This specification defines the requirements of the Chemical Markup Language dictionary convention.
1. Introduction
1.1 Notational Conventions
1.2 Namespaces
2. Applying the dictionary convention
3. Dictionary Element
3.1 Namespace
3.2 Prefix
3.3 Title
3.4 Description
3.5Entries
4. Entry Elements
4.1 Id
4.2 Term
4.3 Definition
4.4 Description
4.5 Data type
4.6 Unit type
4.7 Default units
5. Example Dictionary
A. References
B. Acknowledgements
Dictionaries allow CML to be understood by machines. Much of physical science is managed through the dictionary mechanism. We find terms and units relating to a aspect of science (such as heat of formation, melting point, point group) and create entries for these items in a dictionary.
The entries can consist of just a unique id (within the dictionary's namespace) and some human-understandable definition but we highly encourage more information to be given. For instance what are the units, are there upper and lower bounds, what is the type of the data (string, integer, float etc).
Different programs sometimes produce data with the same label but a different interpretation; does density mean electron density or physical density? Therefore each computational chemistry code will have its own dictionary and then the community can then decide to group particular concepts together.
Where concepts are defined by the CML schema they SHOULD NOT be redefined using the dictionary mechanism.
Where concepts are defined by standard dictionaries these entries SHOULD be referenced, rather than redefining the concept in another dictionary.
The keywords "MUST", "MUST NOT", "REQUIRED", "SHALL", "SHALL NOT", "SHOULD", "SHOULD NOT", "RECOMMENDED", "MAY", and "OPTIONAL" in this document are to be interpreted as described in RFC 2119 [IETF RFC 2119].
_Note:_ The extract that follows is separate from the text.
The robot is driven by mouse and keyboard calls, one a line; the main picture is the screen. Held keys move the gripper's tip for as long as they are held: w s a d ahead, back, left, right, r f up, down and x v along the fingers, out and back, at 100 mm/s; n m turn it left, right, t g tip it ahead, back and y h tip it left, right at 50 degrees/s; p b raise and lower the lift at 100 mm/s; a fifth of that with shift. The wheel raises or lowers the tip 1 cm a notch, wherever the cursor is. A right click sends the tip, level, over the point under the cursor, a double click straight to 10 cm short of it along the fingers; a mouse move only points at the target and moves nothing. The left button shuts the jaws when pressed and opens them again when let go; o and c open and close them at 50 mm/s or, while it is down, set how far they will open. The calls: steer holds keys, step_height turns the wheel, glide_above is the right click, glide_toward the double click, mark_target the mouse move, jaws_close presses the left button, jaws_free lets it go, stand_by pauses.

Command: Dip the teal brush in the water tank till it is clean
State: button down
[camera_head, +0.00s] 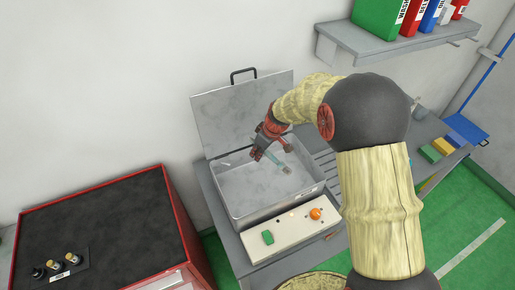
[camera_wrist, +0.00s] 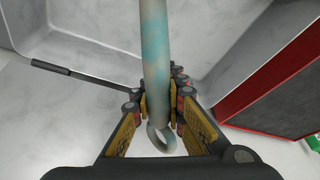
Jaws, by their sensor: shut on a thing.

The terms "element", "attribute", "child" and "parent" in this document are to be interpreted as described in the W3C Recommendation for Extensible Markup Language (XML) [W3C XML].
The use of fonts is as follows:
this font
.This specification uses the following namespaces and prefixes to indicate those namespaces:
Prefix | Namespace URI | Description |
---|---|---|
cml |
http://www.xml-cml.org/schema |
Chemical Markup Language elements |
convention |
http://www.xml-cml.org/convention/ |
Standard Chemical Markup Language convention namespace |
xhtml |
http://www.w3.org/1999/xhtml |
XHTML |
The dictionary convention MUST be specified using the convention
attribute on either a cml
or a dictionary
element.
If the convention is specified on a cml
element then that element
MUST contain a single child element in the http://www.xml-cml.org/schema
namespace, which MUST be a dictionary
element.
The dictionary
element MUST have a namespace
attribute,
the value of which MUST be a valid URI defining the the scope within which the
entry terms are unique.
The dictionary's namespace URI SHOULD resolve to a representation of the dictionary.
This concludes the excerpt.